* START Dataset content *

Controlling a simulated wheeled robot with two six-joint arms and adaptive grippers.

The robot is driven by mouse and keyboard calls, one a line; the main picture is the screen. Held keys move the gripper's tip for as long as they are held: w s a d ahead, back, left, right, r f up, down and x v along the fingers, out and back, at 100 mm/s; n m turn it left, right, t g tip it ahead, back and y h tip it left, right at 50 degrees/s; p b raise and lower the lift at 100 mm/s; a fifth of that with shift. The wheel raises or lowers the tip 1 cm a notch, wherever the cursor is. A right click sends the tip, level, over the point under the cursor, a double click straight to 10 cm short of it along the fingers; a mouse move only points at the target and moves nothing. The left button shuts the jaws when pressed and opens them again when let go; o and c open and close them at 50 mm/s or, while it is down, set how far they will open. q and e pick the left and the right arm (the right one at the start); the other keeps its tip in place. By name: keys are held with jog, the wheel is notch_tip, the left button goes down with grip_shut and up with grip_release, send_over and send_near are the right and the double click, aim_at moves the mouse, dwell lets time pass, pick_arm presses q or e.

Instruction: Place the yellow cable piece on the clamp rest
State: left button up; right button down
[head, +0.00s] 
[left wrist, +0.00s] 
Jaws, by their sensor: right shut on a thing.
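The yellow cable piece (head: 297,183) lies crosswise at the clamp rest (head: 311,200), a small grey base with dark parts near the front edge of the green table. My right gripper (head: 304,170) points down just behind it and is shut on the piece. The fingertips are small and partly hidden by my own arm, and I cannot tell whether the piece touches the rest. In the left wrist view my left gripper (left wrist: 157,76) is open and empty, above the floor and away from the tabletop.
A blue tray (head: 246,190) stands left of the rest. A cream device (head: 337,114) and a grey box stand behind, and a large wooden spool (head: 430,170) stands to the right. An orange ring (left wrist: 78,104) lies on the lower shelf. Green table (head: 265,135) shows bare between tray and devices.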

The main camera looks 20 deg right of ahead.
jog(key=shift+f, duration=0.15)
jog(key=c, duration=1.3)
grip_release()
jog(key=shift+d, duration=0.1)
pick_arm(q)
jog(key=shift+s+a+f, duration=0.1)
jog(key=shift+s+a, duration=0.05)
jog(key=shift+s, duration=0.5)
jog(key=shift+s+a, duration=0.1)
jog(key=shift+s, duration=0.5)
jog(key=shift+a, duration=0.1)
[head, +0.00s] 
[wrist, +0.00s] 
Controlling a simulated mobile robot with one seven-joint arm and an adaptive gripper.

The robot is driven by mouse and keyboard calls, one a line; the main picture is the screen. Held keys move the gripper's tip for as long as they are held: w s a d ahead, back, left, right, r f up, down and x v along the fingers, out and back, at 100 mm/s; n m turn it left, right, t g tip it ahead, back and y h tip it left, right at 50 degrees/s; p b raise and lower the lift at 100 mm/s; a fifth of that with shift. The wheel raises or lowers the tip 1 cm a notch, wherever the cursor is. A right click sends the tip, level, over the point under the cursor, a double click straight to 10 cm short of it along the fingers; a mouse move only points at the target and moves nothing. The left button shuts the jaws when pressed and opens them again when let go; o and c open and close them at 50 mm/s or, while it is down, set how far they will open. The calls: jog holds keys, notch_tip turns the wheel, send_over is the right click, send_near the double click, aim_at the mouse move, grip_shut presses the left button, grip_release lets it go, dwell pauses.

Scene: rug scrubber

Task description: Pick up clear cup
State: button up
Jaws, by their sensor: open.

* END Dataset content *

Problem statement: Look through the material above and pick out each line holding the word "joint".

Complete response:
Controlling a simulated wheeled robot with two six-joint arms and adaptive grippers.
Controlling a simulated mobile robot with one seven-joint arm and an adaptive gripper.

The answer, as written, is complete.